During his journey as a NEET (Not in Employment, Education, or Training), Satou meets a couple of interesting people along the way. Despite Satou’s status, he is suddenly interested is game development, in which he is working on a—wait for it–, an H Game. As a shut-in, it’s expected to have either one or two, or no friends at all. However, Satou runs into Yamazaki, a classmate he saved from being bullied when he was in school, who is also an all around Otaku, and who also pushes him into his game development.
Another character who becomes a person of interest is Misaki, who seems to know a lot about him, and is wanting to help him break out of his shell.
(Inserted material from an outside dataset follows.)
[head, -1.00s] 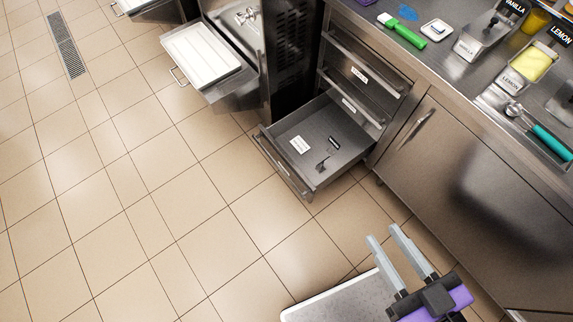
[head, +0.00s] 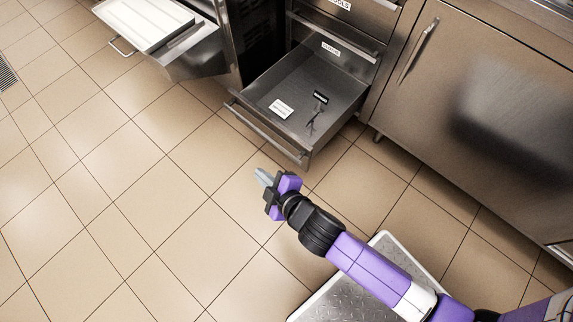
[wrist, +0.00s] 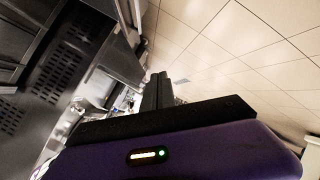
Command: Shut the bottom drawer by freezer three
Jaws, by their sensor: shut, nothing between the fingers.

In the first episode, she appears with an older woman whom they are going door-to-door to suspected NEETs to convert them into everyday society. Satou initially tells them to screw off, but he eventually runs into Misaki again and is unable to escape her as she presents him with a challenge to adapt to society. He tells her that he’s working on a game, but she casts her doubts when she’s presented with reasons, including a book Satou shows her looks like it hadn’t been used before; which was borrowed from Yamazaki, in which he scolds Satou for “making a deal with the devil” of sorts.
Back in 2006, I attempted to write individual episode reviews about Welcome to the NHK, which ended up being sporadic–which leads into my current writing approach that I’m comfortable with in order to drive my points across–thank you to the past myself! However, I only wrote a couple of them from this anime, and one of them I am about to share was very relevant at the time that I hope someone else can relate to, as well as get an idea of what Welcome to the NHK deals with!
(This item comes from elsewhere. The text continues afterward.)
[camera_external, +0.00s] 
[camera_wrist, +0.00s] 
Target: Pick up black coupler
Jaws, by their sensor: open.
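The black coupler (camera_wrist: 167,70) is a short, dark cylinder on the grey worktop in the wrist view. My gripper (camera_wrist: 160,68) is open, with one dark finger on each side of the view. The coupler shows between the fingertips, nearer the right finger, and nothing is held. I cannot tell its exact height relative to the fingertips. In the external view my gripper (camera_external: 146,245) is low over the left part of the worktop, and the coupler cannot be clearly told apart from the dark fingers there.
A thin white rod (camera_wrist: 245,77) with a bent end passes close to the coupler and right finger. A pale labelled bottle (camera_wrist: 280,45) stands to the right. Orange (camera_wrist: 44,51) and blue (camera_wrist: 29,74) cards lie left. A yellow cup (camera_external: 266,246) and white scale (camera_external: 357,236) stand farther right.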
Welcome to the Fantasy (EP 14) and Game Over (EP 15)
There were a couple of episodes of Welcome to the NHK! that made me “homesick.” Want to know why?
If you’re familiar with the MMORPG, Final Fantasy XI, and have visited my sister blog, “Nakashima of Remora,” then you know why I feel like this. From the episode, “Welcome to Reality,” Satou is offered a trial subscription to the game “Ultimate Fantasy“. (/cry)
Satou checks out Ultimate Fantasy and he deals with the hardships of being a newbie; looking for money, armor, weapons, and difficulty of fighting high level monsters. Along the way, he meets another player, Mia, who is supposed to be a Mithra. Satou’s character, named SA10, and Mia get along very well. Their relationship is almost familiar with my character, Nakashima, along with fellow player Tetsushi!
This anime followed me on so many levels as it was on the air, relating to nearly every theme presented in the series. The reason it was so relevant because at the time I had moved from Chicago, IL, to Chattanooga, TN, where I had no friends, and had to take care of my mother’s deteriorating health, putting me into a role where I had limited public social interactions other than online social communities.
Welcome to the NHK can be hilarious, and sometimes wholesome, but it’s ultimately described as “psychological dramedy”. Although every person’s experience differs from the story, this anime is a series that deserves to be added to a watchlist, especially in a time of crisis.